#### Available data
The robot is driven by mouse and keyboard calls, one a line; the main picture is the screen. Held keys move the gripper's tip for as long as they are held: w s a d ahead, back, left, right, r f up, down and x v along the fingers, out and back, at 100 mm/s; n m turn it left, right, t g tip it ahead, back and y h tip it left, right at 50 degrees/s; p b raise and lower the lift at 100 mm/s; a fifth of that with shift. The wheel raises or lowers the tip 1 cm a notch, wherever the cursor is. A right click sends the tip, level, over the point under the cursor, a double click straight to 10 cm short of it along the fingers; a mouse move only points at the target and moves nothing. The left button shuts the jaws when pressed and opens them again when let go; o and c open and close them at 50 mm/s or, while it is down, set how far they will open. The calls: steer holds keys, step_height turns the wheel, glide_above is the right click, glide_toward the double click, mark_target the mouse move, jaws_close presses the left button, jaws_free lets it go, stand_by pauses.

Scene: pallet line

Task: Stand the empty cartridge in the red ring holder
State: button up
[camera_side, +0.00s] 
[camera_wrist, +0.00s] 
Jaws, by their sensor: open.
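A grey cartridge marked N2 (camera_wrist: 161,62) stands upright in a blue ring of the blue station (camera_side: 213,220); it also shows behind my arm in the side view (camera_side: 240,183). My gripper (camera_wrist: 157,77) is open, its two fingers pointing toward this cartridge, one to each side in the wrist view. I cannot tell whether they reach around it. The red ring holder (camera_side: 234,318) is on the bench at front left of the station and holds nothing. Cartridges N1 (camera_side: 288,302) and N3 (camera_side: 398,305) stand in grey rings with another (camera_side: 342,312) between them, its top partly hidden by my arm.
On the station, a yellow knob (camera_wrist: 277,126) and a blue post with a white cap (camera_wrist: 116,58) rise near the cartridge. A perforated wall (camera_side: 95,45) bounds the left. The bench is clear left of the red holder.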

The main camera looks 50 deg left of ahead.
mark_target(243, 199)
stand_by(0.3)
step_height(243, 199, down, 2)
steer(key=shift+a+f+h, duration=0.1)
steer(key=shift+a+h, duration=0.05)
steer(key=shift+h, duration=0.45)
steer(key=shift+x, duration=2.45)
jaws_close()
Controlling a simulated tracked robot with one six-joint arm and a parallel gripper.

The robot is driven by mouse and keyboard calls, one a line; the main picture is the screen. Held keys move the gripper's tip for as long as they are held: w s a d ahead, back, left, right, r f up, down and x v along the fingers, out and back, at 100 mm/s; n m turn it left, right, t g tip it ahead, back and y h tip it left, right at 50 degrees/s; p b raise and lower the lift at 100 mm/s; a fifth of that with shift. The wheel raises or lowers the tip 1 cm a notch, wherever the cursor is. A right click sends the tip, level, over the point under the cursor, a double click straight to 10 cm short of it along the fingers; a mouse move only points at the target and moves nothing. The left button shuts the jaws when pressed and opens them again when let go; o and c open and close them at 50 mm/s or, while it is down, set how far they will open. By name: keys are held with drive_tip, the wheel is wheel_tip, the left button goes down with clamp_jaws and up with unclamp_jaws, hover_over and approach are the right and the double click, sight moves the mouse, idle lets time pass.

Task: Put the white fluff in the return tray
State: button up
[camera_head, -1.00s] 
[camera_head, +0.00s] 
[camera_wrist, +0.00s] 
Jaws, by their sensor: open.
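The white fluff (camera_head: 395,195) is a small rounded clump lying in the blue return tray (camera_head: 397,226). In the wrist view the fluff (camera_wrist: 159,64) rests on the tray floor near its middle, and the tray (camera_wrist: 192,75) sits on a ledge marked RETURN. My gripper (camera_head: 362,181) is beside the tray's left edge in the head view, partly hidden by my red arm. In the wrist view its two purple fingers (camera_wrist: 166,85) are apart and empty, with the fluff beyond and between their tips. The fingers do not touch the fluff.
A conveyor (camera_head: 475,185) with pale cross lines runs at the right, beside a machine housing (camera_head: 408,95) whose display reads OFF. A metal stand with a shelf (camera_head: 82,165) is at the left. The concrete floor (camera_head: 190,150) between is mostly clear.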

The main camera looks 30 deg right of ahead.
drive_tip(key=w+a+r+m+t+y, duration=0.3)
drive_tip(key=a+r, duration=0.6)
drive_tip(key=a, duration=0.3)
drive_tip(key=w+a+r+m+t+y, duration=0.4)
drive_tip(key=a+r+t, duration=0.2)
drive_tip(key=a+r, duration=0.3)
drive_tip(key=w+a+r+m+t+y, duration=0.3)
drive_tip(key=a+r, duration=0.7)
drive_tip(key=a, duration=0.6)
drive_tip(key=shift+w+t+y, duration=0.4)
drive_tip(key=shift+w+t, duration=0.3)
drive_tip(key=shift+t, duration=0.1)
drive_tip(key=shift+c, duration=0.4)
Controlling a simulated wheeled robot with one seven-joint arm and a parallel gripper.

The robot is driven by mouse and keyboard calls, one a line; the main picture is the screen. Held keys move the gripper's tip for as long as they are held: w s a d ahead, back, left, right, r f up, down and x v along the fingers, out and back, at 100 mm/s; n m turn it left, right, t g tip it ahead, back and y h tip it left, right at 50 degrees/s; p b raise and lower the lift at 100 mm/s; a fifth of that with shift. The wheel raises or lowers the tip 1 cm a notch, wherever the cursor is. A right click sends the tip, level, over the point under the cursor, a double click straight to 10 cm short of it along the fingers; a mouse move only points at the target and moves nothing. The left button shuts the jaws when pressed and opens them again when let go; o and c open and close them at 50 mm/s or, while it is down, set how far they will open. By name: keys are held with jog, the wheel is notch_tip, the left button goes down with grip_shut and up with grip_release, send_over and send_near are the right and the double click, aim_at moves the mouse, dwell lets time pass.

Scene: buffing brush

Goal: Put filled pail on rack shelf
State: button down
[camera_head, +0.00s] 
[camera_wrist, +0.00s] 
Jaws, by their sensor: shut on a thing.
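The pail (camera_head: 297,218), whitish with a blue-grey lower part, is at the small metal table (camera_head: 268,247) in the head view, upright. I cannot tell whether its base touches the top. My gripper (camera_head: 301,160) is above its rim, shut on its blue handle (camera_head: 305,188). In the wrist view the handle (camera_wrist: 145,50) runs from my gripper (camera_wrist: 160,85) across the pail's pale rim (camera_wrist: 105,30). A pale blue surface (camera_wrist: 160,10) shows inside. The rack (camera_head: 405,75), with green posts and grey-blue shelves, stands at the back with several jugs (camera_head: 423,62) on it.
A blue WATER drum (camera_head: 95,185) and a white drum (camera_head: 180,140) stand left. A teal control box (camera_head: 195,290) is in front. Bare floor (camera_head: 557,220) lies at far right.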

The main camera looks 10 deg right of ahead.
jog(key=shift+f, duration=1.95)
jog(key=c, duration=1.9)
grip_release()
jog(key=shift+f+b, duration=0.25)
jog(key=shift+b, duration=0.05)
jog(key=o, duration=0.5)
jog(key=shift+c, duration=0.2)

#### What to work on
Retype the entries one by one, exactly.

#### Task result
The robot is driven by mouse and keyboard calls, one a line; the main picture is the screen. Held keys move the gripper's tip for as long as they are held: w s a d ahead, back, left, right, r f up, down and x v along the fingers, out and back, at 100 mm/s; n m turn it left, right, t g tip it ahead, back and y h tip it left, right at 50 degrees/s; p b raise and lower the lift at 100 mm/s; a fifth of that with shift. The wheel raises or lowers the tip 1 cm a notch, wherever the cursor is. A right click sends the tip, level, over the point under the cursor, a double click straight to 10 cm short of it along the fingers; a mouse move only points at the target and moves nothing. The left button shuts the jaws when pressed and opens them again when let go; o and c open and close them at 50 mm/s or, while it is down, set how far they will open. The calls: steer holds keys, step_height turns the wheel, glide_above is the right click, glide_toward the double click, mark_target the mouse move, jaws_close presses the left button, jaws_free lets it go, stand_by pauses.

Scene: pallet line

Task: Stand the empty cartridge in the red ring holder
State: button up
[camera_side, +0.00s] 
[camera_wrist, +0.00s] 
Jaws, by their sensor: open.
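A grey cartridge marked N2 (camera_wrist: 161,62) stands upright in a blue ring of the blue station (camera_side: 213,220); it also shows behind my arm in the side view (camera_side: 240,183). My gripper (camera_wrist: 157,77) is open, its two fingers pointing toward this cartridge, one to each side in the wrist view. I cannot tell whether they reach around it. The red ring holder (camera_side: 234,318) is on the bench at front left of the station and holds nothing. Cartridges N1 (camera_side: 288,302) and N3 (camera_side: 398,305) stand in grey rings with another (camera_side: 342,312) between them, its top partly hidden by my arm.
On the station, a yellow knob (camera_wrist: 277,126) and a blue post with a white cap (camera_wrist: 116,58) rise near the cartridge. A perforated wall (camera_side: 95,45) bounds the left. The bench is clear left of the red holder.

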The main camera looks 50 deg left of ahead.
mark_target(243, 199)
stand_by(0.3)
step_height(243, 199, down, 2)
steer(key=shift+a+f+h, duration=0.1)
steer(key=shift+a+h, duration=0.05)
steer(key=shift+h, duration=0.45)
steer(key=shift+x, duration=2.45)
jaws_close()
Controlling a simulated tracked robot with one six-joint arm and a parallel gripper.

The robot is driven by mouse and keyboard calls, one a line; the main picture is the screen. Held keys move the gripper's tip for as long as they are held: w s a d ahead, back, left, right, r f up, down and x v along the fingers, out and back, at 100 mm/s; n m turn it left, right, t g tip it ahead, back and y h tip it left, right at 50 degrees/s; p b raise and lower the lift at 100 mm/s; a fifth of that with shift. The wheel raises or lowers the tip 1 cm a notch, wherever the cursor is. A right click sends the tip, level, over the point under the cursor, a double click straight to 10 cm short of it along the fingers; a mouse move only points at the target and moves nothing. The left button shuts the jaws when pressed and opens them again when let go; o and c open and close them at 50 mm/s or, while it is down, set how far they will open. By name: keys are held with drive_tip, the wheel is wheel_tip, the left button goes down with clamp_jaws and up with unclamp_jaws, hover_over and approach are the right and the double click, sight moves the mouse, idle lets time pass.

Task: Put the white fluff in the return tray
State: button up
[camera_head, -1.00s] 
[camera_head, +0.00s] 
[camera_wrist, +0.00s] 
Jaws, by their sensor: open.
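The white fluff (camera_head: 395,195) is a small rounded clump lying in the blue return tray (camera_head: 397,226). In the wrist view the fluff (camera_wrist: 159,64) rests on the tray floor near its middle, and the tray (camera_wrist: 192,75) sits on a ledge marked RETURN. My gripper (camera_head: 362,181) is beside the tray's left edge in the head view, partly hidden by my red arm. In the wrist view its two purple fingers (camera_wrist: 166,85) are apart and empty, with the fluff beyond and between their tips. The fingers do not touch the fluff.
A conveyor (camera_head: 475,185) with pale cross lines runs at the right, beside a machine housing (camera_head: 408,95) whose display reads OFF. A metal stand with a shelf (camera_head: 82,165) is at the left. The concrete floor (camera_head: 190,150) between is mostly clear.

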The main camera looks 30 deg right of ahead.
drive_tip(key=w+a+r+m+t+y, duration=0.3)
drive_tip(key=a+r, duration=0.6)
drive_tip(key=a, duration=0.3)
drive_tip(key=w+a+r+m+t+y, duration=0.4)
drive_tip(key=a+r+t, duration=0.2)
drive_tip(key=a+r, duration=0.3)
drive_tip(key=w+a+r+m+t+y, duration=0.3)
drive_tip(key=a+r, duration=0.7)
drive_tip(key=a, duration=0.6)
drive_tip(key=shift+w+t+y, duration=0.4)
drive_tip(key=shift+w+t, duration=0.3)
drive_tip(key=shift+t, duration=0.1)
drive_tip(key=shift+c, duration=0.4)
Controlling a simulated wheeled robot with one seven-joint arm and a parallel gripper.

The robot is driven by mouse and keyboard calls, one a line; the main picture is the screen. Held keys move the gripper's tip for as long as they are held: w s a d ahead, back, left, right, r f up, down and x v along the fingers, out and back, at 100 mm/s; n m turn it left, right, t g tip it ahead, back and y h tip it left, right at 50 degrees/s; p b raise and lower the lift at 100 mm/s; a fifth of that with shift. The wheel raises or lowers the tip 1 cm a notch, wherever the cursor is. A right click sends the tip, level, over the point under the cursor, a double click straight to 10 cm short of it along the fingers; a mouse move only points at the target and moves nothing. The left button shuts the jaws when pressed and opens them again when let go; o and c open and close them at 50 mm/s or, while it is down, set how far they will open. By name: keys are held with jog, the wheel is notch_tip, the left button goes down with grip_shut and up with grip_release, send_over and send_near are the right and the double click, aim_at moves the mouse, dwell lets time pass.

Scene: buffing brush

Goal: Put filled pail on rack shelf
State: button down
[camera_head, +0.00s] 
[camera_wrist, +0.00s] 
Jaws, by their sensor: shut on a thing.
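The pail (camera_head: 297,218), whitish with a blue-grey lower part, is at the small metal table (camera_head: 268,247) in the head view, upright. I cannot tell whether its base touches the top. My gripper (camera_head: 301,160) is above its rim, shut on its blue handle (camera_head: 305,188). In the wrist view the handle (camera_wrist: 145,50) runs from my gripper (camera_wrist: 160,85) across the pail's pale rim (camera_wrist: 105,30). A pale blue surface (camera_wrist: 160,10) shows inside. The rack (camera_head: 405,75), with green posts and grey-blue shelves, stands at the back with several jugs (camera_head: 423,62) on it.
A blue WATER drum (camera_head: 95,185) and a white drum (camera_head: 180,140) stand left. A teal control box (camera_head: 195,290) is in front. Bare floor (camera_head: 557,220) lies at far right.

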The main camera looks 10 deg right of ahead.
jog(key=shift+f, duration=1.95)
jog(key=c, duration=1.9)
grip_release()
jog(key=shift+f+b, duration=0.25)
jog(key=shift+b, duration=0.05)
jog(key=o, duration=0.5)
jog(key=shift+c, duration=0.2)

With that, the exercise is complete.